The headline-making feud between Sarsour and Bialik made me start to think about the correlation between my feminism and my support of Israel. Zionism is the belief that Jews have the right to a state, just as feminism is the right to equality. But both definitions have been shanghaied by anti-Semitic and misogynistic rhetoric. This is where I realized that the ways in which people express anti-Zionism are very much alike to sexism.

My stances with Israel are not straightforward, because sociopolitical realities are complex. As a liberal Zionist I do not support Likud or Netanyau, just as I do not support Trump. But as a Jew, I was raised to love my Jewish homeland and to appreciate it as the only true sanctuary for my people. My view is further complicated because as an academic I praise the country for being the only democracy in the Middle East. Most importantly for me, as a feminist, I value Israel for its progressive stances on women’s and LGBTQIA’s rights.

As a Zionist and a feminist my stances have been relegated to black and white understandings, leaving me a blank canvas for others to picture me. Once people at my liberal arts college, Sarah Lawrence, discovered the dark truth that I do not despise Israel, I was labeled as a Zionist-extremist. Similarly, as a female, I am labeled as a slut or prude, dumb or overbearing—the latter being when they realize I have a brain. It is this labeling of my Zionism and of my womanhood that reduces the beauty of belief to something ugly and untrue.

Beyond the labels themselves, it is the mindset behind them that is disturbing. It is as though they are created in a moral-complex vacuum, which only spouts double standards but refuses to take in any insight. If a woman speaks her mind she is considered angry, whereas a man is deemed intelligent and forthright. Similarly, Israel is constantly under threat of destruction by surrounding countries, but Israel is seen as the Goliath perpetrator.

The Israel-Palestine conflict cannot be reduced to good and evil. This is not to relegate the human rights violations that have occurred, but to contextualize them. We are dealing with Likud, a right-winged government, and Hamas, a UN recognized terrorist regime. I am critical of the government just as I am with most current countries.
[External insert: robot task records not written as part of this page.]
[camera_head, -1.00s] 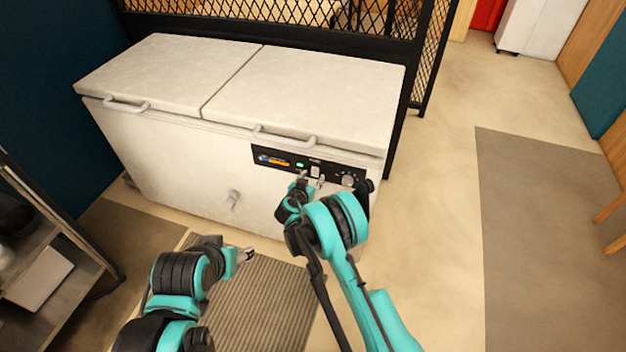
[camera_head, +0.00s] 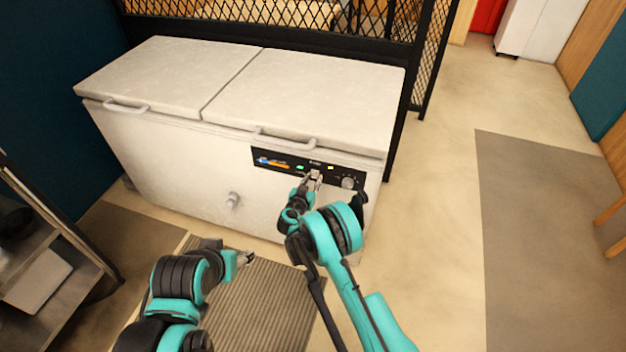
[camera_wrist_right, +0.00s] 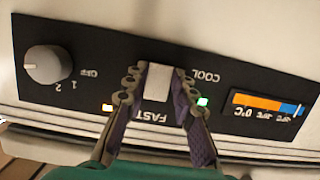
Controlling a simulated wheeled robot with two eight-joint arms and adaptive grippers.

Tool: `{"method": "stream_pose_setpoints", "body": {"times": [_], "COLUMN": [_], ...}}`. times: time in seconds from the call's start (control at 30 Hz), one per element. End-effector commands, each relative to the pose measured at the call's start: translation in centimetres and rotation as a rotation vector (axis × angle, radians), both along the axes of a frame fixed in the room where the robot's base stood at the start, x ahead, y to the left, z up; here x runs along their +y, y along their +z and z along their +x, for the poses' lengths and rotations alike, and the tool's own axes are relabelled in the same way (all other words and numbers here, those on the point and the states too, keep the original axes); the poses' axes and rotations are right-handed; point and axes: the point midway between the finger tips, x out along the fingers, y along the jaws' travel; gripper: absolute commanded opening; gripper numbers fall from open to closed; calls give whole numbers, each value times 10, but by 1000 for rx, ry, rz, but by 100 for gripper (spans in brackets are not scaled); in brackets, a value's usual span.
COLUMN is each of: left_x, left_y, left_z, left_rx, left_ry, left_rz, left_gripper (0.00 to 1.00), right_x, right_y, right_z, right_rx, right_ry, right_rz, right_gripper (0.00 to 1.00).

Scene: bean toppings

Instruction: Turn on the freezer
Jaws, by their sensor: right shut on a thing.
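The white chest freezer (camera_head: 170,145) stands ahead with both lids down. Its black control panel (camera_head: 275,161) is on the front at right. My right gripper (camera_head: 314,178) is at the panel. In the right wrist view, the right gripper (camera_wrist_right: 158,84) has its fingers on both sides of the white rocker switch (camera_wrist_right: 157,83) between the FAST and COOL labels, shut on it. A green light (camera_wrist_right: 203,101) and a yellow light (camera_wrist_right: 107,107) are lit beside it. The round knob (camera_wrist_right: 47,64) is near OFF, 1 and 2. My left gripper (camera_head: 246,258) is low, away from the freezer.
A striped mat (camera_head: 265,300) lies before the freezer. A metal shelf rack (camera_head: 60,235) stands at left. A black mesh partition (camera_head: 270,22) is behind the freezer. The floor at right (camera_head: 440,220) is open.

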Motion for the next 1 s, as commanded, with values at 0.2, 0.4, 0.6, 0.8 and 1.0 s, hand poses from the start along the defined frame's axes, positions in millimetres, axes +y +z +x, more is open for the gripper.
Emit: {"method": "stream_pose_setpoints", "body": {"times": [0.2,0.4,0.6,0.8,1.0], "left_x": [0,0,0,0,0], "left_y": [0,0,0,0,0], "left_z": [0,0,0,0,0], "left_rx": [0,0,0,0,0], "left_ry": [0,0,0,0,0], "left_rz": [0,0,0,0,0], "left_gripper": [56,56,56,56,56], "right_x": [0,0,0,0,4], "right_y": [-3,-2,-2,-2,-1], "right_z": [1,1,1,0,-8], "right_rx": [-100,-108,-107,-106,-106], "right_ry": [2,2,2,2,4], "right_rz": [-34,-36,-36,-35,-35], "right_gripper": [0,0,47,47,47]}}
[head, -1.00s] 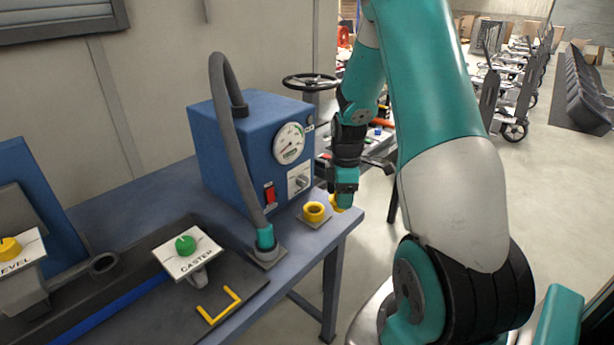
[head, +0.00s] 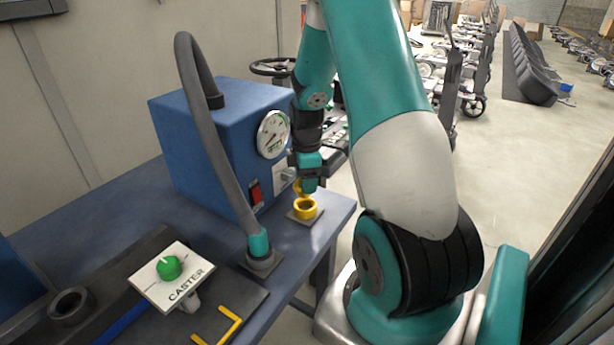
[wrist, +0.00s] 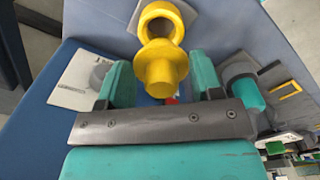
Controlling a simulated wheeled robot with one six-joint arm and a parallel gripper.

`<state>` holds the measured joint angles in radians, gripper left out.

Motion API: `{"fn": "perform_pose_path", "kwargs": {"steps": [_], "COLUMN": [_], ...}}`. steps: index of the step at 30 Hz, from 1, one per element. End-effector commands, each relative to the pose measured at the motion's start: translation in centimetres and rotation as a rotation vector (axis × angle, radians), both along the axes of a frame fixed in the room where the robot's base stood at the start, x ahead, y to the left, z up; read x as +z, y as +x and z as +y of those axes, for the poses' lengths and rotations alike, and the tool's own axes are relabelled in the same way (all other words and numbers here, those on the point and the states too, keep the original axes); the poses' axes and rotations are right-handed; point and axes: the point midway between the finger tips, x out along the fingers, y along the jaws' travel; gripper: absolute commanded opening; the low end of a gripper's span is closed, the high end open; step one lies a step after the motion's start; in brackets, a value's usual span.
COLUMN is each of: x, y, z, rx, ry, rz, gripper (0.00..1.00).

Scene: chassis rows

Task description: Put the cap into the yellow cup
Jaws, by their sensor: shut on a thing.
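The yellow cup (head: 305,209) is a short open ring on a small grey plate at the bench's front right corner. It also shows at the top of the wrist view (wrist: 150,14). My gripper (head: 307,184) is just above the cup, its teal fingers shut on the yellow cap (head: 299,188). In the wrist view the cap (wrist: 163,67) is a stepped round piece between the two fingers. There it overlaps the cup's near rim, and the cup's opening shows beyond it.
A blue box (head: 218,140) with a gauge and red switch stands behind the cup. A grey hose (head: 215,140) curves down to a teal fitting (head: 259,246) left of the cup. A CASTER sign (head: 172,276) with a green knob stands front left. The bench edge is close at right.

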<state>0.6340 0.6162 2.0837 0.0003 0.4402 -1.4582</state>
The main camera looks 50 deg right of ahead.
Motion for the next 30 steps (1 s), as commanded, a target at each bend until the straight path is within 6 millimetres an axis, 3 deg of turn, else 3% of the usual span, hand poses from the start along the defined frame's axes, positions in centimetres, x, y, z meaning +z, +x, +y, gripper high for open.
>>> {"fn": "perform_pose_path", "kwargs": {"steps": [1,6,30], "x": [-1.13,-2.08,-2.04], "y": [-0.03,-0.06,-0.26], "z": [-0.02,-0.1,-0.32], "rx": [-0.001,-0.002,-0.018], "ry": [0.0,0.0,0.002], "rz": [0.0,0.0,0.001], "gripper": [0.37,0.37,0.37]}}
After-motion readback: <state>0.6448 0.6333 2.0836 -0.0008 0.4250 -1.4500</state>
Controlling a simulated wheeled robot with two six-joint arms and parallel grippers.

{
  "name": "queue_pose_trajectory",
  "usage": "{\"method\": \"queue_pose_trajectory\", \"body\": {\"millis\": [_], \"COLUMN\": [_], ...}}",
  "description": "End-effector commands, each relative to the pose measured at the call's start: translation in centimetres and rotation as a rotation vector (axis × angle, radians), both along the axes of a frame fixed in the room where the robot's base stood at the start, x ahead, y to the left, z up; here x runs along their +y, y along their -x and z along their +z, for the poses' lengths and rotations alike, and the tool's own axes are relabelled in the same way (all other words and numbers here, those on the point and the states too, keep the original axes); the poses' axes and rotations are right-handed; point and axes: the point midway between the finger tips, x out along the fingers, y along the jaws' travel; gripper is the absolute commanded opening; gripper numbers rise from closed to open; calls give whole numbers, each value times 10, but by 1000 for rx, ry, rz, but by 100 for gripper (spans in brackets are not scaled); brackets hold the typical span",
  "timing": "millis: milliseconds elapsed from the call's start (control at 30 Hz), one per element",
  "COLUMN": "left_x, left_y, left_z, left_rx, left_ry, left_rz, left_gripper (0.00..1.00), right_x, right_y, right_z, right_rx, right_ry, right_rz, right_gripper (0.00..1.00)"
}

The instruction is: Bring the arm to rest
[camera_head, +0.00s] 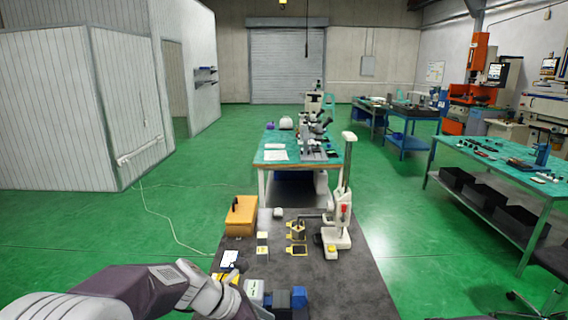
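My left arm (130,290), white and dark grey, comes in from the bottom left and reaches over the near left edge of the dark work table (345,290). Its white wrist end (205,293) is beside several small boxes at the table's near side. The fingertips of the left gripper cannot be made out, and I see nothing clearly held. The right arm and its gripper are not in view.
Near the wrist are a white box (254,290) and a blue block (298,296). Farther back stand an orange-brown box (240,216) and a white press-like device (337,232). A green-topped bench (270,143) stands behind.

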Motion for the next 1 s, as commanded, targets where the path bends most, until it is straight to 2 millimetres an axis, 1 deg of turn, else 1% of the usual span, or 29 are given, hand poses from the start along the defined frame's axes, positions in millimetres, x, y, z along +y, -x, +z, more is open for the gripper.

But Israel is more than a government. It is a country that allows trans people into the army, has Arab women representation in government, and maintains women’s rights, such as education, in their legislature.

It is absurd, especially when one looks to any country North, South, East, or West of Israel and understands their human rights violations, that I am told my feminism and Zionism are incompatible. Our allegiances should be with the people—both Israeli and Palestinian—and not focused on demonizing either, that is unless we demonize the entire Middle East for their relatively greater human rights violations. People call Israel an ethnic cleansing, apartheid state but Israel has a more diverse population than its surrounding countries and, unlike South Africa apartheid, has laws of nondiscrimination within its constitution. Yes, racism exists within Israel, as it does in most parts of the world. But singling out the Jewish State above the rest shows how these double standards are a projection of anti-Semitism as opposed to true concern for the people.